If the negotiations succeed, they would be a positive step for Colombia. The outcome could include some positive agrarian reforms, guarantees for political opposition and dissent (badly needed in a country where thousands of people have been killed yearly for participating in unions, peasant organizations, indigenous movements, or opposition political parties), and an end to the FARC’s kidnappings of civilians and indiscriminate attacks. It could create openings for further democratic struggle and reform.

But this peace process will not end violence in Colombia, because Colombia’s establishment, and its North American patrons, have been pursuing two wars for all of these decades: the war against the FARC (and ELN), and a generalized war on the poor. It has been a long time since the poor were represented by the guerrillas and their armed struggle. Today, they have a huge variety of their own organizations, all of which have suffered tremendous violence at the hands of the state and paramilitaries. While the Colombian government acknowledged this, when the Basta Ya report was published last year (http://www.centrodememoriahistorica.gov.co/micrositios/informeGeneral/index.html) as an “uncomfortable truth”, with Santos talking about “state agencies’ collusion with illegal armed groups, and the security forces’ acts of omission at some stages of the internal armed conflict”. Santos said at that time that “the state must investigate and punish this conduct in order to comply with the victims’ rights to truth and justice.” But the negotiations don’t really cover this war, which continues. Colombia still has millions of internally displaced people, who have been displaced from their lands, lands which have been repurposed for various mega-plantations and other megaprojects.

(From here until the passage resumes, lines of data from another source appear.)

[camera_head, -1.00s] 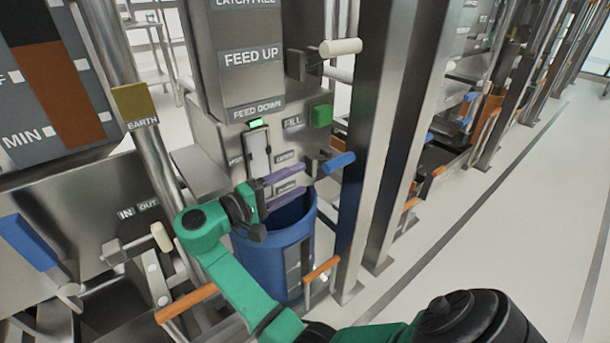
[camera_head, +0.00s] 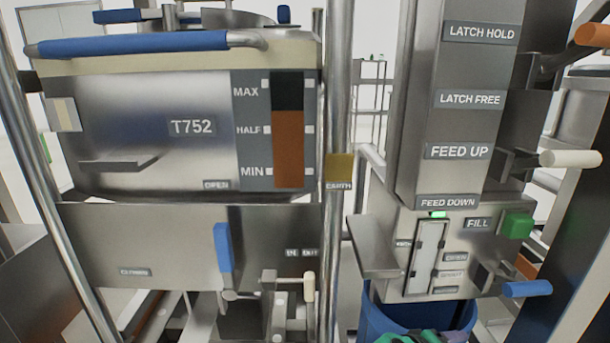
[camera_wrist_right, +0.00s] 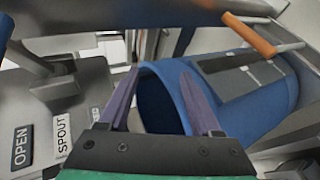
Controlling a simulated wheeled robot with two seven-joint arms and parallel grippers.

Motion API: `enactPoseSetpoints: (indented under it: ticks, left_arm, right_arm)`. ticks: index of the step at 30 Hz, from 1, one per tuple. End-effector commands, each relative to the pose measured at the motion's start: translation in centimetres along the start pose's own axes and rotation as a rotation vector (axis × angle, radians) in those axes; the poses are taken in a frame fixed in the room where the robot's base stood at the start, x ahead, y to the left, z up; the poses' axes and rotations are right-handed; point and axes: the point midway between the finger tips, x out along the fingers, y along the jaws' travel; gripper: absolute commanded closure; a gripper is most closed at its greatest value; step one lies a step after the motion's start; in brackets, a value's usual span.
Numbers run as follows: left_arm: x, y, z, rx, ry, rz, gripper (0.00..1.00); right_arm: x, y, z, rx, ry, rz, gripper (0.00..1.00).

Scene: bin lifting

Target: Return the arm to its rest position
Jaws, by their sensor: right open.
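My right gripper (camera_wrist_right: 160,76) shows in the right wrist view with its two purple fingers apart and nothing between them. Beyond the fingers is the blue bin (camera_wrist_right: 267,108), its dark opening partly behind them. I cannot tell whether a finger touches the rim. In the head view the bin (camera_head: 375,318) stands below the machine at the bottom edge, its lower part cut off. My left gripper is in neither current view.
The feed machine (camera_head: 440,120) has a green FILL button (camera_head: 516,225) and a blue handle (camera_head: 527,288). The tank labelled T752 (camera_head: 150,125) stands left, with a blue lever (camera_head: 222,248). An orange handle (camera_wrist_right: 249,36) juts above the bin in the wrist view.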

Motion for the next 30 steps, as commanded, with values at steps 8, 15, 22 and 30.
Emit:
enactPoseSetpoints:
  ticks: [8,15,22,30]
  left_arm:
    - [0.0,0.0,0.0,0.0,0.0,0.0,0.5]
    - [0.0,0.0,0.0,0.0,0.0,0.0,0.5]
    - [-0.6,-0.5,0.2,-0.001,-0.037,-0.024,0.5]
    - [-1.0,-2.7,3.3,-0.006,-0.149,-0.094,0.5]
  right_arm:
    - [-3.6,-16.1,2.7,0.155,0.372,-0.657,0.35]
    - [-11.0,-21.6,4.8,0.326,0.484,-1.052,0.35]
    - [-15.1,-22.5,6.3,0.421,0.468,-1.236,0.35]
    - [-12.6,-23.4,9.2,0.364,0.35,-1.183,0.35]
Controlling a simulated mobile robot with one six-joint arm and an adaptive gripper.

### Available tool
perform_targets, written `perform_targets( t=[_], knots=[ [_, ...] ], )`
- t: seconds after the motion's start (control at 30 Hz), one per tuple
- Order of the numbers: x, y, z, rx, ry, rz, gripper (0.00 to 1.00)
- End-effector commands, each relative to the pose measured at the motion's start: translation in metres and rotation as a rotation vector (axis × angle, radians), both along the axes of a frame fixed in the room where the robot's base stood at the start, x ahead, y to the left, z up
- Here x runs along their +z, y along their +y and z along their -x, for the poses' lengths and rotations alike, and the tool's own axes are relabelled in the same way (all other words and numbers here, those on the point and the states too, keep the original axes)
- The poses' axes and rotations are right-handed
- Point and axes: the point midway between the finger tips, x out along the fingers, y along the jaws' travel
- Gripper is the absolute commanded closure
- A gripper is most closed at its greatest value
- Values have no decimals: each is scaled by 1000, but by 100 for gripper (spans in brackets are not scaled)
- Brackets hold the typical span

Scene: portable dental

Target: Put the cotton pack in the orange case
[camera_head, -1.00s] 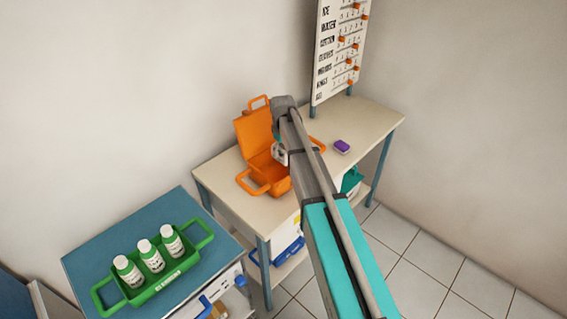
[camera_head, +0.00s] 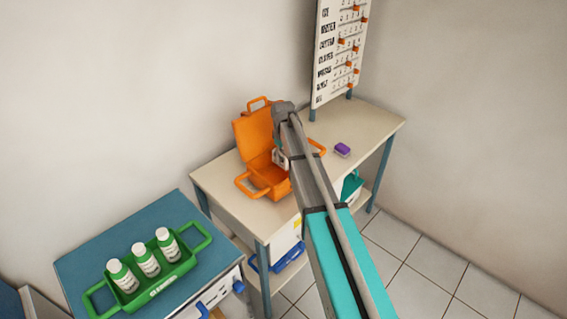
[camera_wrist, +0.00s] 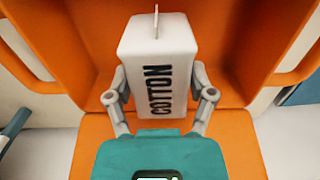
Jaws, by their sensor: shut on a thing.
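The white cotton pack (camera_wrist: 158,65), lettered COTTON, is held between the two fingers of my gripper (camera_wrist: 160,98) in the wrist view. The orange case (camera_head: 270,180) stands open on the cream table with its lid (camera_head: 253,137) raised at the back. In the wrist view, orange case surfaces (camera_wrist: 235,150) lie behind and around the pack. In the head view, my gripper (camera_head: 282,158) is over the open case, with a small white part of the pack showing. My arm hides the case's right part. I cannot tell whether the pack touches the case floor.
A purple block (camera_head: 342,150) lies on the cream table (camera_head: 222,187) right of my arm. A pegboard sign (camera_head: 340,50) stands at the table's back. A green tray (camera_head: 135,300) with white bottles sits on the blue-topped cart (camera_head: 85,260) at left.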

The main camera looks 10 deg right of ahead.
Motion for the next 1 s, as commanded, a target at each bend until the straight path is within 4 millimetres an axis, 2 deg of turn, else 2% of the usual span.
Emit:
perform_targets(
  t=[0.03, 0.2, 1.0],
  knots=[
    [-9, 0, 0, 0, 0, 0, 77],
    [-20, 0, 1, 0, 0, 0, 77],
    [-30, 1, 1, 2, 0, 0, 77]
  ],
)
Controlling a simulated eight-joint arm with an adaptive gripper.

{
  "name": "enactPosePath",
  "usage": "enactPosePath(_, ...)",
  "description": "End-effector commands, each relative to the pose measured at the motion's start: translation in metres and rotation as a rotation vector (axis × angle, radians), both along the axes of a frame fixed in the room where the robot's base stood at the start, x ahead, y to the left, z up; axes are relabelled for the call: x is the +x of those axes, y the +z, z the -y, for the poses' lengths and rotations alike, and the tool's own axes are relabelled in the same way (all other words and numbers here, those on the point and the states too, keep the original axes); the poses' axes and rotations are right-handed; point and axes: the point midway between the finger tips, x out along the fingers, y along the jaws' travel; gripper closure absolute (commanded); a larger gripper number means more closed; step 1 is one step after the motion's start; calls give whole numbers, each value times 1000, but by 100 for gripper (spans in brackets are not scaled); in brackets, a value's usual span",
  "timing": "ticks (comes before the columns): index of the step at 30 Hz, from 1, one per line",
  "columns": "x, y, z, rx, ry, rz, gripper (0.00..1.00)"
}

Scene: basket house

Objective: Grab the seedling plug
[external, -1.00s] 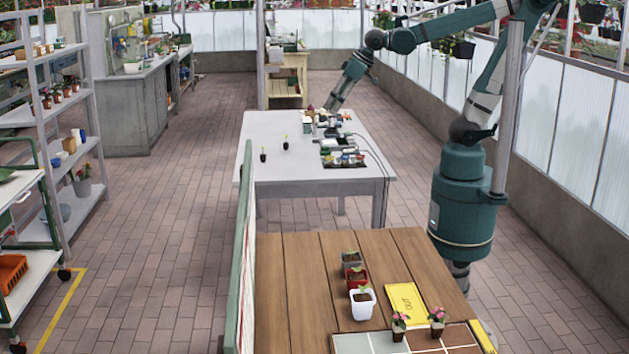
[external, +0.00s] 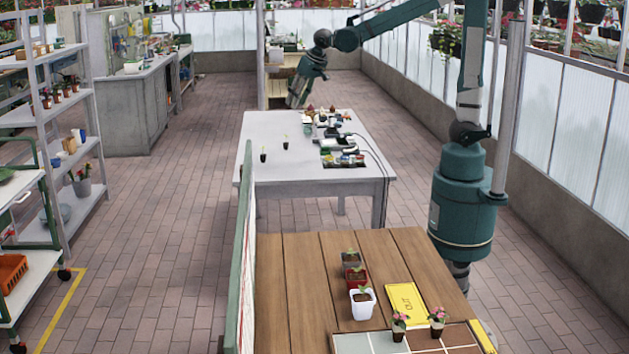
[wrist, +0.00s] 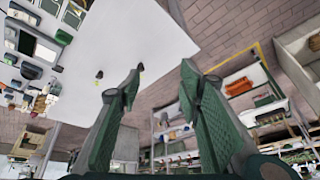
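Two seedling plugs, small dark plugs with thin green shoots, stand apart on the white table. One seedling plug (external: 263,157) is nearer the left edge and the other seedling plug (external: 285,146) is a little behind and right of it. In the wrist view a seedling plug (wrist: 99,75) shows left of my fingers, and another is partly hidden at the left fingertip. My gripper (external: 295,104) is above the far end of the table, away from both plugs. In the wrist view my gripper (wrist: 161,72) has its two fingers wide apart with nothing between them.
The white table (external: 270,180) holds small pots, tools and trays (external: 342,157) on its right side; its left side is mostly clear. In front stands a wooden table (external: 300,290) with potted plants (external: 362,302) and a yellow sign (external: 406,302).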

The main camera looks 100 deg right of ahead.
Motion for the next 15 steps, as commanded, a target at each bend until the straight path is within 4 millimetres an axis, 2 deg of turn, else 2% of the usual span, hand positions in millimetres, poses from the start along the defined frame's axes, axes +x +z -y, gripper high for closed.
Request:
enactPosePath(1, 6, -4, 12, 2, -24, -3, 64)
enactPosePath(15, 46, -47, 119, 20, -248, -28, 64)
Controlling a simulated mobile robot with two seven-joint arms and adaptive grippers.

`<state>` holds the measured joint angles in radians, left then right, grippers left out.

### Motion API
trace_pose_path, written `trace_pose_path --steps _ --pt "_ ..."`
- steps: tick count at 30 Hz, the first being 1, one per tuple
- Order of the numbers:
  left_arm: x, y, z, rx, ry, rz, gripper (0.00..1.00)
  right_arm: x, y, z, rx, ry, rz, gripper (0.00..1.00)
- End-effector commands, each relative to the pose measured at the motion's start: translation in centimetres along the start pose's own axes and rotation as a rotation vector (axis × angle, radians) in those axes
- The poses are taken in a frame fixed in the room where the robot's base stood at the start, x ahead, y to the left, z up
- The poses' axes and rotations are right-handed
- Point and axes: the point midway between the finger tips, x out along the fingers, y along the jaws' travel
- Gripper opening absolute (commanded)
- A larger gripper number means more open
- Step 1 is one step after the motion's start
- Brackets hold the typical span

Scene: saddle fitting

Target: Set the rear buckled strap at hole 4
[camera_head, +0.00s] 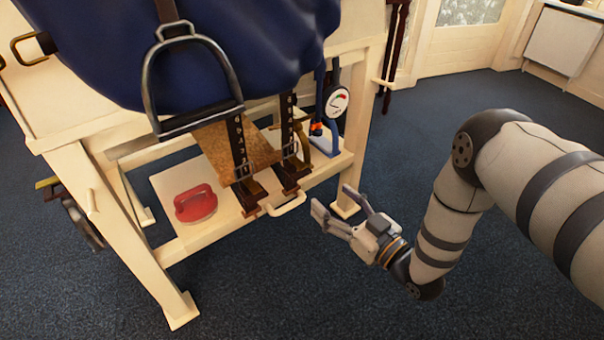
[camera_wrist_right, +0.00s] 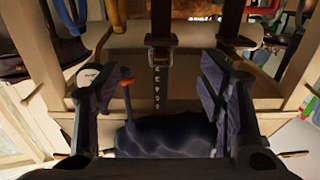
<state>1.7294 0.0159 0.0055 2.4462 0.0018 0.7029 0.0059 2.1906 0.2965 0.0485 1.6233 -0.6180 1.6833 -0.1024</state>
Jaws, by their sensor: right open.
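Two dark straps with brown buckled ends hang below the blue saddle (camera_head: 200,50). One strap (camera_head: 240,145) is left, the other (camera_head: 288,122) right, nearer the gauge; I cannot tell which is the rear one. My right gripper (camera_head: 333,202) is open and empty, right of and apart from the straps. In the right wrist view, one strap (camera_wrist_right: 157,83) with a row of pale numbers and a buckle (camera_wrist_right: 160,42) lies between the open fingers, beyond them. The other strap (camera_wrist_right: 236,28) is to its right. Which hole the buckle pin sits in is too small to tell. My left gripper is not in view.
The cream wooden stand (camera_head: 95,190) frames the straps, with a brown panel (camera_head: 222,150) behind them. A metal stirrup (camera_head: 150,75) hangs at left. A red handled object (camera_head: 195,203) sits on the low shelf. A dial gauge (camera_head: 338,102) stands right. The carpet (camera_head: 290,280) is free in front.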

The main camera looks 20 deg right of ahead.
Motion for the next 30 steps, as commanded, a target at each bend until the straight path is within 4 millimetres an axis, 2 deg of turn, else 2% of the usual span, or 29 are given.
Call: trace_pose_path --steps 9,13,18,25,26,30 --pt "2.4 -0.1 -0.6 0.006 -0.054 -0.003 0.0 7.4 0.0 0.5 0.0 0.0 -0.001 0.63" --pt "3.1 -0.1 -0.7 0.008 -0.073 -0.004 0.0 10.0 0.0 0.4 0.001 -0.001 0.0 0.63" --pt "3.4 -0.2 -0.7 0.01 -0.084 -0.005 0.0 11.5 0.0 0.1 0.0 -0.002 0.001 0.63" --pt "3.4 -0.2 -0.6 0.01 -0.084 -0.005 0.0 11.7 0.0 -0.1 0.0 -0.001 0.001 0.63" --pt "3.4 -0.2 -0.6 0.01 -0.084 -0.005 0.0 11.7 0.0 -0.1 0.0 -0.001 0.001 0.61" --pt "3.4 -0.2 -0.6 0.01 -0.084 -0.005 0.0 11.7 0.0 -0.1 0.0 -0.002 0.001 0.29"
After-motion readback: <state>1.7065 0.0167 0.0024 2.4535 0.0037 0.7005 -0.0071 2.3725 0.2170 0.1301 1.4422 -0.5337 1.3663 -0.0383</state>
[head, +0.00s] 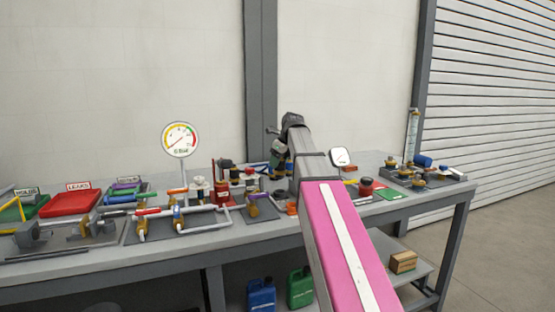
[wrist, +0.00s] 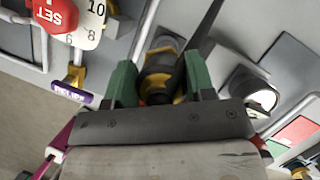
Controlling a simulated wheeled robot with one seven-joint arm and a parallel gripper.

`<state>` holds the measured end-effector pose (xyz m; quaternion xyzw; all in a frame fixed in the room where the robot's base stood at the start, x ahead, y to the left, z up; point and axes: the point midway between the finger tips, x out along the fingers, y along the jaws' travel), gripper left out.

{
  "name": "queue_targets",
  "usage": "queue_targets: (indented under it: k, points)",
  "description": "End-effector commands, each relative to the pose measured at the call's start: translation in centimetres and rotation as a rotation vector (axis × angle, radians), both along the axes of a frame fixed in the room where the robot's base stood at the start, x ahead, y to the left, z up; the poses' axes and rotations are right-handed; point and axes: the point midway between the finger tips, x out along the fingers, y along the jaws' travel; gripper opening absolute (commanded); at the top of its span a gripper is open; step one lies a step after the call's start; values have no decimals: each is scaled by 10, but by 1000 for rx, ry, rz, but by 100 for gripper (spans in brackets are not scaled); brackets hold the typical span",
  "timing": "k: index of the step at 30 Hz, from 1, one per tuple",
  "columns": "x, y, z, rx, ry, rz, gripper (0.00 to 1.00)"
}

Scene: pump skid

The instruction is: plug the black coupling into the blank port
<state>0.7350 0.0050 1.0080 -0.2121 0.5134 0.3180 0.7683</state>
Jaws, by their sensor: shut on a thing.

They were displaced through paramilitary massacre. Colombia also is still a very deadly place to be a union leader, human rights activist, indigenous person, Afro-Colombian, or peasant leader. In 2008, on the campaign trail, Obama opposed a free trade agreement with Colombia “because the violence against unions in Colombia would make a mockery of the very labor protections that we have insisted be included in these kinds of agreements.” (http://blogs.wsj.com/washwire/2008/04/02/obama-vows-opposition-to-colombia-trade-deal/) There continue to be dozens of murders of unionists every year.

But the most devastating site for the war whose peace is not being negotiated is Buenaventura, a port city on the Pacific coast through which much of the country’s cargo travels. Buenaventura is currently famous for its chop houses, where the paramilitaries chop people into pieces, alive, and which has led thousands to flee the city in terror. Human Rights Watch has a report on the chop houses from March 2014: http://www.hrw.org/news/2014/03/20/colombia-disappearances-plague-major-port. These horrors have nothing to do with the conflict between FARC and the state. They are committed by the supposedly demobilized paramilitaries, and are over control of the important territory of the port city. A peace deal with FARC, if signed, will do nothing to address them. At best, it might give some more breathing room to those in Colombian society who struggle against violence.